Dear Saints in Santa Fe, and other far-off places,
Greetings in the name of Jesus Christ, who calls us to turn toward a new realm of justice, compassion, and nonviolence, which is as close as your hand (Mark 1:15).
“There are 2400 members in this church and 3,000 opinions.”
These are the first words I remember hearing as I began my ministry some forty years ago, spoken by the Senior Pastor as I arrived fresh from seminary. About the same time my pastor father gave me advice I can’t seem to shake: “My main job in ministry has been to keep the saints from killing each other.” I still chuckle at this one.
Welcome, then, to the Ecumenical Week of Prayer for Christian Unity! My Presbyterian calendar says it started last Thursday, and it is something Christians have been praying for since 1908.
I daresay, it’s an uphill climb as church historians remind us the early church was fractured and divisive with Jesus followers seldom in sync and often at odds with one another. There was never only one group of Christians who all believed the same way but rather at least four groups, each with its own perspective, tradition, background, and context: James and the Brethren, Stephen and the Hellenists, Peter and the Twelve, and Paul and the Apostles (I’ll explain these groups in a future letter). When we add in all the women who were a huge part of the early church, along with a whole class of people called the poor–slave and servants, the sick and lame, etc.—and, oh yes, all those Roman officials and religious authorities who kept quietly showing up, we have quite the group.

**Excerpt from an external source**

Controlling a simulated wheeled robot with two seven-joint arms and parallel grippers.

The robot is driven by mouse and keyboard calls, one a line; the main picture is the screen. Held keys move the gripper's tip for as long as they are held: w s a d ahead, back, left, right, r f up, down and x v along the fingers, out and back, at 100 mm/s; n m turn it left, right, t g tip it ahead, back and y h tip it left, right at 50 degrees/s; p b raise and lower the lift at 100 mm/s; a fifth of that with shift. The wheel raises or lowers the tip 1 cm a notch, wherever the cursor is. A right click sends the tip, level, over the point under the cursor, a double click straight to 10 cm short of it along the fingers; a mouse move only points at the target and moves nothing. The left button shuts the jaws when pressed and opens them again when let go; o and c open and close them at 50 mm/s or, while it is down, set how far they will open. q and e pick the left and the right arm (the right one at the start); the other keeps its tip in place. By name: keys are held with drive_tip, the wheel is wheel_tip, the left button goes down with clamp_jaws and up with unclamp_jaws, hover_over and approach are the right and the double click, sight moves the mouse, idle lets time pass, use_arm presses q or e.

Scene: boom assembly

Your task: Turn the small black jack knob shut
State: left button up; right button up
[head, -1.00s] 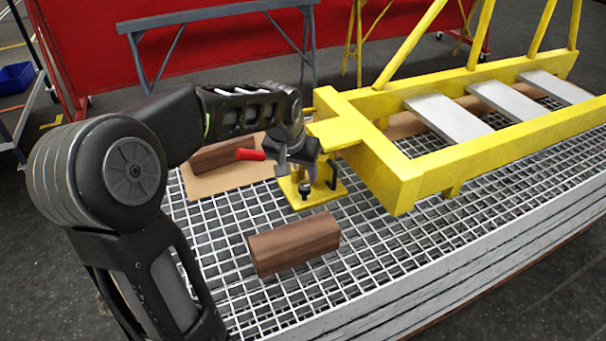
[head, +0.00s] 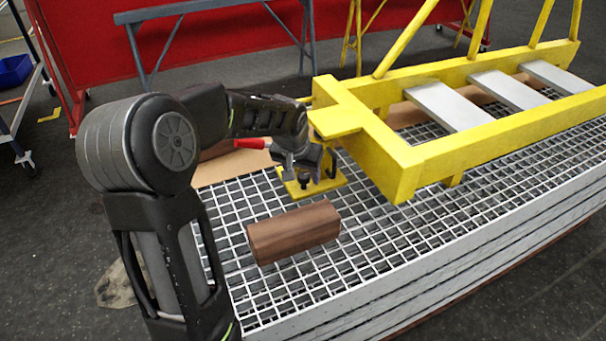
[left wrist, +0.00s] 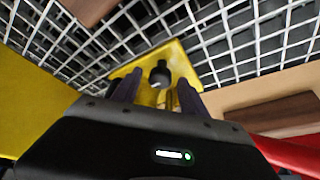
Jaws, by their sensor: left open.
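The yellow jack plate (head: 322,184) lies on the grid table under the end of the yellow boom frame (head: 402,170). The small black knob (left wrist: 160,75) shows above the yellow plate in the left wrist view, between and just beyond my fingertips. My left gripper (head: 308,172) is over the plate, and its open fingers also show in the left wrist view (left wrist: 158,88). In the head view the gripper covers much of the jack. I cannot tell whether the fingers touch the knob. My right gripper is not in view.
A brown wooden block (head: 293,232) lies on the grid in front of the jack. A red handle (head: 252,143) sticks out left of the gripper. The boom's yellow end tab (head: 335,121) overhangs close beside my gripper. Bare grid lies right of the block.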

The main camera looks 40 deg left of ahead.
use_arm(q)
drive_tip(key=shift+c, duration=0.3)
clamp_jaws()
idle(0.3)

By 2024, instead of unity Christians are split over the War in Gaza, gun violence, climate change, abortion rights, January 6th, elections, culture . . . and the list goes on. Turns out we just aren’t very good at unity, no matter how many years we have been praying for it.
May I suggest then, not a week of Christian Unity, but an era of humane Christianity. This is a Christianity that sees all the world as sacred—people, animals, creation alike—where we mirror the compassion of Jesus, break down the walls of hostility, bless and cherish one another, grow community, and practice nonviolence to the point where war makes absolutely no sense, if it ever did.
I sometimes wonder what my life would be like if I began my ministry forty years ago in a church like I just described. I wonder what our lives would be like if empire had not taken over the Church centuries ago and we still live in its shadow. I wonder what the world would be like if throughout all the centuries the Church had been a practitioner of nonviolence and a prophet’s voice reminding the world of all that is good, and true, and holy?
And I can’t help but think what a difference it would have made if those 3,000 opinions I was warned about years ago had instead been 3,000 acts of kindness and compassion. All the good this would have done and, who knows, it’s compounding ripple effect might have even changed the world.